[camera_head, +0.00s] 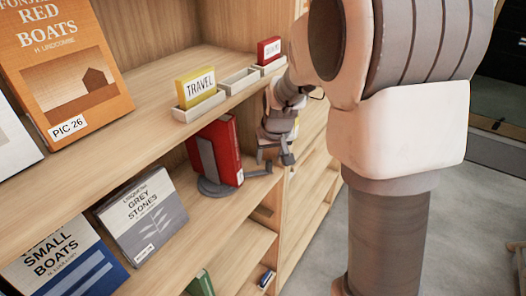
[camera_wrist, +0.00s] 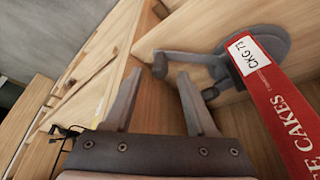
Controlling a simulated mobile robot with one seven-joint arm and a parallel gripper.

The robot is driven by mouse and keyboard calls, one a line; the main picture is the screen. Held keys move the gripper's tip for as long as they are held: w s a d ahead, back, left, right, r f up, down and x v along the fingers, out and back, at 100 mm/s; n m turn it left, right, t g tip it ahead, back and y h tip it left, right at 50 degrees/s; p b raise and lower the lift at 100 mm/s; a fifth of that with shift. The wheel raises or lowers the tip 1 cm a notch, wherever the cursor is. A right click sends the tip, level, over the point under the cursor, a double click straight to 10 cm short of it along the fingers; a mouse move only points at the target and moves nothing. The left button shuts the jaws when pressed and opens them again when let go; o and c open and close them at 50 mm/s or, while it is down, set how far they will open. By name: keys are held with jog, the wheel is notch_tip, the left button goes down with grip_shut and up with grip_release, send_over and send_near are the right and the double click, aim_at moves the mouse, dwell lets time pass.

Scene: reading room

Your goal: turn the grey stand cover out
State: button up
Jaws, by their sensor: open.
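The grey stand (camera_head: 217,188) sits on the middle shelf with a round base and a short arm reaching right. A red book (camera_head: 226,148) stands upright on it, its narrow labelled side towards the shelf front. In the wrist view the stand's round base (camera_wrist: 272,45) and its arm, ending in an upright peg (camera_wrist: 160,66), lie ahead, and the red book (camera_wrist: 278,105) is at right. My gripper (camera_head: 276,156) is open and empty beside the arm's end. In the wrist view the peg appears just beyond and between my open fingertips (camera_wrist: 160,76); contact cannot be told.
The upper shelf, close above my gripper, holds a yellow TRAVEL card (camera_head: 196,87), a white tray (camera_head: 240,80) and a red card (camera_head: 269,50). Open floor (camera_head: 310,245) is in front.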

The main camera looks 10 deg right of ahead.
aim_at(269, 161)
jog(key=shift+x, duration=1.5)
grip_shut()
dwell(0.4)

• WORK TO DO
Pictures are excluded; extract exactly the lines from the start of the data through the line that holds "Controlling a simulated", both ends included.

• RESULT FOR THIS EXERCISE
[camera_head, +0.00s] 
[camera_wrist, +0.00s] 
Controlling a simulated mobile robot with one seven-joint arm and a parallel gripper.

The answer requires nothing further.